SXSW FILM 2010
By JP Chapman | April 2, 2010
Directors: Greg Olliver & Wes Orshoski
Featuring: Lemmy Kilmister, Motörhead, Ozzy Osbourne, Dave Grohl, Slash, Duff McKagan, Metallica, Stray Cats, Mick Jones, Alice Cooper, Steve Vai, Billy Bob Thornton, Triple H, The Damned, Henry Rollins, Nikki Sixx
One of the top 3 films of my SxSw experience (the others being Kick-Ass and Cyrus), Lemmy may even stand out as my favorite film of the festival. Any film that features Motörhead’s Lemmy in full WWII regalia driving and firing off the gun of a tank is a sure-fire bet to be worth watching; and as rock documentaries go, Lemmy is one that can not be missed.

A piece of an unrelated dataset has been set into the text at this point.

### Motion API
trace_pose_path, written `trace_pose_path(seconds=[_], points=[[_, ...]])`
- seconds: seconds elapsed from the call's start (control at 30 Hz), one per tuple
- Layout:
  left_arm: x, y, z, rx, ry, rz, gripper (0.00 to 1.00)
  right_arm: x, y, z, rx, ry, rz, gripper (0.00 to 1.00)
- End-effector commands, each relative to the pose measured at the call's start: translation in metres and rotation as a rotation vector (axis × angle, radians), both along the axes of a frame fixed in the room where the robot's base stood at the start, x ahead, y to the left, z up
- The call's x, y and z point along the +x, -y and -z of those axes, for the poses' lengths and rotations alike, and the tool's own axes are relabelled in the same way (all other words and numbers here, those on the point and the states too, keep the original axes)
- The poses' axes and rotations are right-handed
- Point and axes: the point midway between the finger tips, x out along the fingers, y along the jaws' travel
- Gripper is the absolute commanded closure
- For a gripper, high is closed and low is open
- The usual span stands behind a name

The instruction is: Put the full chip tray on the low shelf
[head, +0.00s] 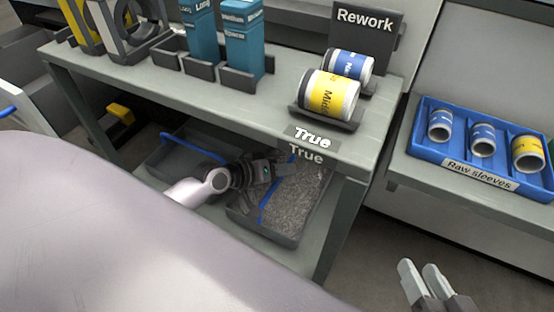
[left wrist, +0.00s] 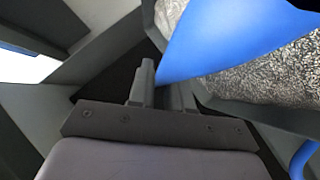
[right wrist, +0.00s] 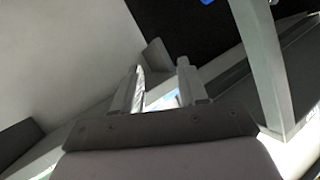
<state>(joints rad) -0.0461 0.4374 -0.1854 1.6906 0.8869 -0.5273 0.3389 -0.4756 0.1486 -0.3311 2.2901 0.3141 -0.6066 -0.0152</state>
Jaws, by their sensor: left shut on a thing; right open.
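The full chip tray (head: 262,228), a dark tray heaped with grey metal chips, is at the low shelf (head: 312,250) under the bench, toward its right end. I cannot tell whether its base touches the shelf. My left gripper (head: 280,172) is shut on its blue handle (head: 270,203); the handle (left wrist: 235,40) and chips also show in the left wrist view. The arm partly hides the tray's left side. My right gripper (head: 418,272) is open and empty, out over the floor right of the bench.
A second dark tray (head: 165,158) with a blue handle sits left on the low shelf. The bench top (head: 205,95) above holds boxes and sleeves. A bench leg (head: 345,225) stands right of the chip tray. A blue sleeve tray (head: 425,150) is on the right-hand table.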

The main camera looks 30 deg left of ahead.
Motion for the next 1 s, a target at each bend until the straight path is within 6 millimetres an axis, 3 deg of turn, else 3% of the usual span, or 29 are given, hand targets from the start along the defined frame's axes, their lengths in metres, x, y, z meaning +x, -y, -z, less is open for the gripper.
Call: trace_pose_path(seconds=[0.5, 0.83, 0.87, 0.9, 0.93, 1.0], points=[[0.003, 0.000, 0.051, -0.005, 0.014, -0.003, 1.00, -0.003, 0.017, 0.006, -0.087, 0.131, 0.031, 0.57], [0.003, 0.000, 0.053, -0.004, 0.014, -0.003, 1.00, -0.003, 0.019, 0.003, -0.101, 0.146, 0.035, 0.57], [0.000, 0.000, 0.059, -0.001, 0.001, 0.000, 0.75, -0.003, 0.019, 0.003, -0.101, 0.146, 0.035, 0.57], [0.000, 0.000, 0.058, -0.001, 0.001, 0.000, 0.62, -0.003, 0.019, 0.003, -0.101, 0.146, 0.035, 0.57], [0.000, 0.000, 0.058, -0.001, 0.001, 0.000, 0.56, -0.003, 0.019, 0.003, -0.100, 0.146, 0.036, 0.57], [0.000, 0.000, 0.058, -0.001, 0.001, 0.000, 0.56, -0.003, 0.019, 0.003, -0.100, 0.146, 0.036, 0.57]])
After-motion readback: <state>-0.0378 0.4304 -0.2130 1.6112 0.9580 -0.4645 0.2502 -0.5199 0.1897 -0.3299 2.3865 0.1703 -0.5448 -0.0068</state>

Following the long, and meandering career of Lemmy Kilmister, Lemmy takes the viewer on an awesomely detailed and interesting private tour of the rock star’s current eccentric life, both at home in his Los Angeles apartment (or his second home, the Rainbow) and on the road with Motörhead. Lemmy also has the truly unique distinction of being made by first time directors (Wes Orshoski and Greg Olliver) and superfans of the band they’re featuring, while simultaneously being extremely well put together and entertaining to watch.
Growing up in England from the birth of rock and roll on, Lemmy seems to have been present at nearly every important stage in the genre’s development. From catching the Beatles play the Cavern Club, to working as a roadie for Jimi Hendrix, to practically inventing speed metal/thrash, Lemmy is a true Rock God. Fueled by amphetamines and jack & cokes, Lemmy tours endlessly, collects nazi artifacts from WWII, and has supposedly bedded somewhere north of 1,200 women. Needless to say, he is the archetype for what modern Americans see as a rock star, and as the film Lemmy shows via testimonials from countless rock stars, he is what many of them have always aspired to be. Oddly, and unfortunately though, fame and fortune (at least at the level of many of his admirers) has always seemed to be just out of the reach of Lemmy. In spite of what many could potentially view as being shortchanged, Lemmy holds an enormous amount of respect from his peers in the musical community and is universally known as one of the nicest guys in rock and roll. In addition to this Lemmy serves to show the viewer what a true fan of rock Lemmy is. From buying the new Beatles box set (mono of course) on release day at Amoeba Records in LA, to playing in a 50’s cover band, Lemmy truly loves what makes up a classic pop rock tune, and is both a student and master of its art.
Seen in close succession with Don Letts’s Strummerville, Lemmy managed to pull the bitter taste out of my mouth left by Strummerville, and did everything a rock doc should. From the private tour of Lemmy’s LA apartment, offering a bizarrely awesome peek at his vast knife collection, to the mounds of garbage and toys in his home, the film delivers scene after scene of what you would hope a guy like Lemmy is like. Yes, he is a wild rock star with addiction issues and loads of other problems….but he is also seemingly one of the coolest working musicians you can run into. From being willing to talk with fans daily at the Rainbow, to simply going on the road constantly, Lemmy truly lives for his fans and band. I can’t wait to see what Orshoski and Olliver come up with next—hopefully they will team again, as it seems as though they have a truly unique and hard to capture chemistry (especially seeing as this is their first film).
The screening of Lemmy at SXSW culminated in Lemmy coming onstage with the directors for Q&A, and in an awesome scene managed to cement both his bad-assery and niceness at the same time by looking cool/giving the audience a hard time, but also by endlessly cracking jokes and pulling up his fellow Motörhead band mates to the stage and paying tribute to them. Lemmy is a truly special film, and is not only one of the best documentaries I’ve seen in a long time, but is also one of the best movies I’ve seen in a long time.